**SUPPLIED INFORMATION**.
◇ ◇ ◇ ◇

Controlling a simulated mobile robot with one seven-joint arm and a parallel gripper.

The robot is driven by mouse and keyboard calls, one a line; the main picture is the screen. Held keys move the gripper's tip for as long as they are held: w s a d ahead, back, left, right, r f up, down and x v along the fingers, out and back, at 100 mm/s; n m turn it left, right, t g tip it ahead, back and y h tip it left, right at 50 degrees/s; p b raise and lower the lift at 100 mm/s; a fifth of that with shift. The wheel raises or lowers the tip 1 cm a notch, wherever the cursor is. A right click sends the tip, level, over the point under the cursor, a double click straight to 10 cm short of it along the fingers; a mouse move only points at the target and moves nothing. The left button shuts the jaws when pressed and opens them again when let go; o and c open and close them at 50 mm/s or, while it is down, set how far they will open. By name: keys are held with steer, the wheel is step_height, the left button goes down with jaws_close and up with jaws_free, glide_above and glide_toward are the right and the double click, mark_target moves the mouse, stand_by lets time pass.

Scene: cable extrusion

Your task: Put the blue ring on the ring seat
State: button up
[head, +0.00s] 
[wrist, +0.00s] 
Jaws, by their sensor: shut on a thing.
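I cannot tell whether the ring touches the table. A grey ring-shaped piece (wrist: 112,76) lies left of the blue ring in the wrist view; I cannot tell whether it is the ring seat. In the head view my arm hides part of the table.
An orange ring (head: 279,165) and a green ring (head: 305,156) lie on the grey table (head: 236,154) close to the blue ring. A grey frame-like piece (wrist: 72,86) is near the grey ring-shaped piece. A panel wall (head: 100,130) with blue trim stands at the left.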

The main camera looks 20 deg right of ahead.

◇ ◇ ◇ ◇

**PROBLEM TO SOLVE**. Repeat the data exactly. Leave nothing out.

**SOLUTION TO THIS PROBLEM**.
Controlling a simulated mobile robot with one seven-joint arm and a parallel gripper.

The robot is driven by mouse and keyboard calls, one a line; the main picture is the screen. Held keys move the gripper's tip for as long as they are held: w s a d ahead, back, left, right, r f up, down and x v along the fingers, out and back, at 100 mm/s; n m turn it left, right, t g tip it ahead, back and y h tip it left, right at 50 degrees/s; p b raise and lower the lift at 100 mm/s; a fifth of that with shift. The wheel raises or lowers the tip 1 cm a notch, wherever the cursor is. A right click sends the tip, level, over the point under the cursor, a double click straight to 10 cm short of it along the fingers; a mouse move only points at the target and moves nothing. The left button shuts the jaws when pressed and opens them again when let go; o and c open and close them at 50 mm/s or, while it is down, set how far they will open. By name: keys are held with steer, the wheel is step_height, the left button goes down with jaws_close and up with jaws_free, glide_above and glide_toward are the right and the double click, mark_target moves the mouse, stand_by lets time pass.

Scene: cable extrusion

Your task: Put the blue ring on the ring seat
State: button up
[head, +0.00s] 
[wrist, +0.00s] 
Jaws, by their sensor: shut on a thing.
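I cannot tell whether the ring touches the table. A grey ring-shaped piece (wrist: 112,76) lies left of the blue ring in the wrist view; I cannot tell whether it is the ring seat. In the head view my arm hides part of the table.
An orange ring (head: 279,165) and a green ring (head: 305,156) lie on the grey table (head: 236,154) close to the blue ring. A grey frame-like piece (wrist: 72,86) is near the grey ring-shaped piece. A panel wall (head: 100,130) with blue trim stands at the left.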

The main camera looks 20 deg right of ahead.

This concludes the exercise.